## Problem
The required output is the exact run of lines from the line containing "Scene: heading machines" to the line containing "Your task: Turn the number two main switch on", inclusive, and nothing besides.

## Given data
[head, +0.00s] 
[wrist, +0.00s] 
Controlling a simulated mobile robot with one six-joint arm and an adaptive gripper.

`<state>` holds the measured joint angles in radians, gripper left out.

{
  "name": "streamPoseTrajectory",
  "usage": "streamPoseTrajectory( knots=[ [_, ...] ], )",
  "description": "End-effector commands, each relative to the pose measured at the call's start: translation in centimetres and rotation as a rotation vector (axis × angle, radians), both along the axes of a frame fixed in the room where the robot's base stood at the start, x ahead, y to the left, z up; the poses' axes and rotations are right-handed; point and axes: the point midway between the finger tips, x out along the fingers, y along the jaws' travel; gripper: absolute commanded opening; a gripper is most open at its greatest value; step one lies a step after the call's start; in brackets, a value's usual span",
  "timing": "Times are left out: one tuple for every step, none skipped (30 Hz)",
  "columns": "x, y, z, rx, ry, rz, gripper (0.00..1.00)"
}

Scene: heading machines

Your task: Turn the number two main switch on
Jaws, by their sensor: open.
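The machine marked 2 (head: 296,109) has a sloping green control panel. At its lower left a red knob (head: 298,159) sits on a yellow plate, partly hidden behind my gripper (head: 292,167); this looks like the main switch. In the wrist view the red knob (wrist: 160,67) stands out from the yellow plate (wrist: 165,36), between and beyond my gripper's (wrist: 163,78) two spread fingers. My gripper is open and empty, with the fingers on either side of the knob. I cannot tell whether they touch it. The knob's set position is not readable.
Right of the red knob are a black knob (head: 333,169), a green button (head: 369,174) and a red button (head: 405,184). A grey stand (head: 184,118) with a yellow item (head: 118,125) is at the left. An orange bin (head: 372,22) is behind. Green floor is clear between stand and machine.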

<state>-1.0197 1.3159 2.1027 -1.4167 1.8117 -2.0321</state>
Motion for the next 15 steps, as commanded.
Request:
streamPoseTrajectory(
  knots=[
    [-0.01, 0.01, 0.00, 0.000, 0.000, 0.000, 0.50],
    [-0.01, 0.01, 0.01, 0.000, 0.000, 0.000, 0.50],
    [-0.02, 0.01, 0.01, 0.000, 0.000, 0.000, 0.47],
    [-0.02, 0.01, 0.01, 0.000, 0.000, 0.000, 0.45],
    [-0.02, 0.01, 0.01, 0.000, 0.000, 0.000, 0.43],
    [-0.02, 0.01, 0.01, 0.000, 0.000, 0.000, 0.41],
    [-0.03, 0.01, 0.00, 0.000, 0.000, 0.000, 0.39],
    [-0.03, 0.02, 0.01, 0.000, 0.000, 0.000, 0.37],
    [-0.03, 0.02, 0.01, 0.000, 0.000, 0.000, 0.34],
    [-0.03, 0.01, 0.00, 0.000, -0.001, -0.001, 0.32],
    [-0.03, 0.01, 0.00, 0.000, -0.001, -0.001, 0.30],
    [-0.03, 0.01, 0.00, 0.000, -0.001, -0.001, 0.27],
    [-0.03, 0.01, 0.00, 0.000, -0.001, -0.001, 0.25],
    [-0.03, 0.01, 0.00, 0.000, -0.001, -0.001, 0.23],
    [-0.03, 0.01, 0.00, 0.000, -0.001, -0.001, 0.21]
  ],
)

## Task result
Scene: heading machines

Your task: Turn the number two main switch on

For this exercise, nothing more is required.